In a statement, signed by a former aide of Jonathan, Mr. Reno Omokri, the Jonathan camp noted as follows:
“Former President Jonathan was not president in January 2010. During that time, he was completely shut out of power by an unelected cabal that ran Nigeria during the period of the ill health of the late President Yar’Adua, before the National Assembly courageously intervened on February 9, 2010.”
Jonathan assumed office in February 2010 and, according to Omokri, the deal had by then already been set in motion by Rilwanu Lukman, Umaru Musa Yar’Adua’s Petroleum Minister. The cabinet and close allies of the late president had refused to turn over sensitive documents to his deputy because Yar’Adua hadn’t handed over to him as constitutionally stipulated.

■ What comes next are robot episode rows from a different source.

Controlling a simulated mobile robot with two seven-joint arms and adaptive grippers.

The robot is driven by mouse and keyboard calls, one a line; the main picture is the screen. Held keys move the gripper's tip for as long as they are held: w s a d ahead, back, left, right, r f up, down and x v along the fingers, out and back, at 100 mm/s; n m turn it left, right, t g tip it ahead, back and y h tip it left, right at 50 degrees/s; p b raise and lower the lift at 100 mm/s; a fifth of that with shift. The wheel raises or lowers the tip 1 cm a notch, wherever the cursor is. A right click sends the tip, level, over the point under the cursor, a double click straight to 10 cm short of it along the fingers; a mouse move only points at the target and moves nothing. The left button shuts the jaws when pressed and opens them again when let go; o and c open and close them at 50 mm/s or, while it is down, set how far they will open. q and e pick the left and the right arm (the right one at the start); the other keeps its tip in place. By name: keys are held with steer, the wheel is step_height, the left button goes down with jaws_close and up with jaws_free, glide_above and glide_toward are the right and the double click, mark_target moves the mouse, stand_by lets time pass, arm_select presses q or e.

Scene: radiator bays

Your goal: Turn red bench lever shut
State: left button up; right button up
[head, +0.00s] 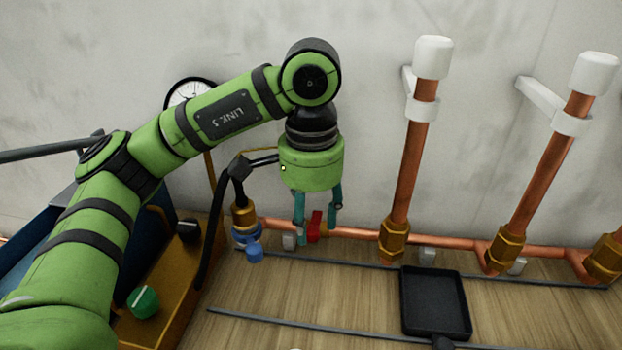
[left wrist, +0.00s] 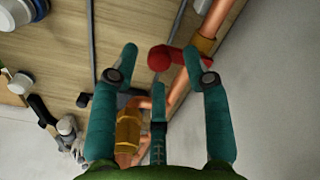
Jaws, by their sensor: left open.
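The red lever (head: 315,227) sits on the horizontal copper pipe (head: 352,233) low along the wall, just above the wooden bench. It also shows in the left wrist view (left wrist: 160,58), near the fingertips. My left gripper (head: 318,222) points down at the lever from above, with its teal fingers open. In the left wrist view the fingers (left wrist: 166,65) are spread wide and the red lever lies between their tips. I cannot tell whether a finger touches it. Part of the lever is hidden behind a finger in the head view. My right gripper is not in view.
Upright copper pipes with white caps (head: 433,57) and brass fittings (head: 393,240) stand to the right. A blue knob (head: 254,253) is left of the lever. A black tray (head: 435,302) lies on the bench (head: 350,290). A box with a green knob (head: 143,302) stands left.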

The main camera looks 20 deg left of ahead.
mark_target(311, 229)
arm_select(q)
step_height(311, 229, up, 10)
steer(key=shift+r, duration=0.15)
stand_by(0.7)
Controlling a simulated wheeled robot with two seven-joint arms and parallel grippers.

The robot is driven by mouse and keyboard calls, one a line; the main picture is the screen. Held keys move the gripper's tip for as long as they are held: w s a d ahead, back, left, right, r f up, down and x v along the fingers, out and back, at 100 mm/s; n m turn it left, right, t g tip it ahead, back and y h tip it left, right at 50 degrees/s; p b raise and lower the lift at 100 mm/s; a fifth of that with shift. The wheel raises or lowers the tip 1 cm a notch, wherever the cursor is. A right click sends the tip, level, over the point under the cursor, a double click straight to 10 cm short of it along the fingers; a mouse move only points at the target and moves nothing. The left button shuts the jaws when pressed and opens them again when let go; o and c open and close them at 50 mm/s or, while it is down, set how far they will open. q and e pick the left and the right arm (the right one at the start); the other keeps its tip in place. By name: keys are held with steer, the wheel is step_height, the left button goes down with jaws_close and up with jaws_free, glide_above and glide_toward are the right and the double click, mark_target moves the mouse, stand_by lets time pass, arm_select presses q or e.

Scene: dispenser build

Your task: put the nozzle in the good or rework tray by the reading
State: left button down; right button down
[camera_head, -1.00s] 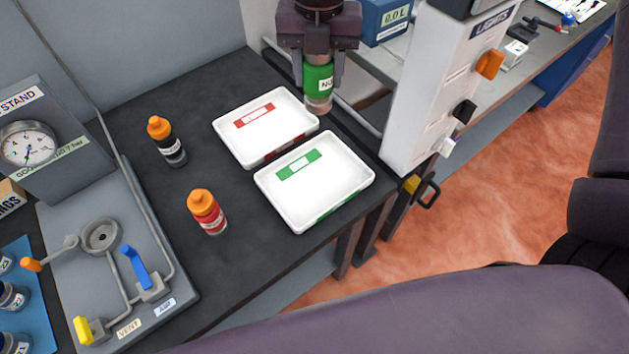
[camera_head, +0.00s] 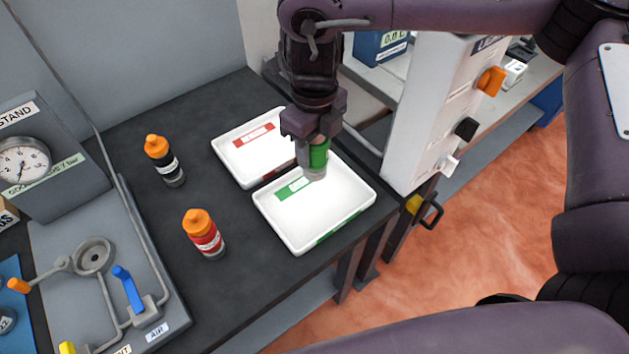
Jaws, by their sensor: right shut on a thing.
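My right gripper (camera_head: 312,140) is shut on the nozzle (camera_head: 319,157), a green-banded piece with a grey lower end. It holds the nozzle upright over the back part of the tray with the green label (camera_head: 330,215). I cannot tell whether the nozzle's lower end touches the tray floor. The tray with the red label (camera_head: 232,160) lies just behind it, empty where I can see, partly hidden by the gripper. The gauge (camera_head: 22,163) stands on the test stand at the left, its needle at the lower part of the dial. My left gripper is not in view.
A black bottle (camera_head: 166,165) and a red bottle (camera_head: 205,238), both with orange caps, stand left of the trays. A test fixture (camera_head: 95,255) with a blue lever is at the left. A white switch column (camera_head: 425,120) rises right of the trays.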

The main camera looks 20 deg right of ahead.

“That same cabal has resurrected and has now coalesced around President Muhammadu Buhari, with some of them being made either ministers, or formal and informal advisers. As a matter of fact, the main man behind that cabal is now one of the closest persons to General Buhari.”
Another dangerous twist was added to the crisis, when a statement purportedly made by P&ID surfaced, blaming President Buhari and Mallam Malami for the high cost of the damage. The statement detailed events that transpired since 2010 when the deal was first contracted.
An extract of the statement read thus: “The Attorney General’s pronouncements in the Nigerian press are a clear attempt to cover up his own incompetence and that of the Buhari Administration. This is a matter, which could have been settled shortly after he took office in November 2015 for $850 million. Instead, he personally took the decision to gamble on the arbitration and turned an $850 million liability into a $9.6 billion liability.”
It is okay that the Attorney General has sworn to prosecute and punish everyone involved and responsible for the loss, if it is eventually executed, one thing must be established, will he also prosecute himself if given the afore-mentioned, he also had a role to play.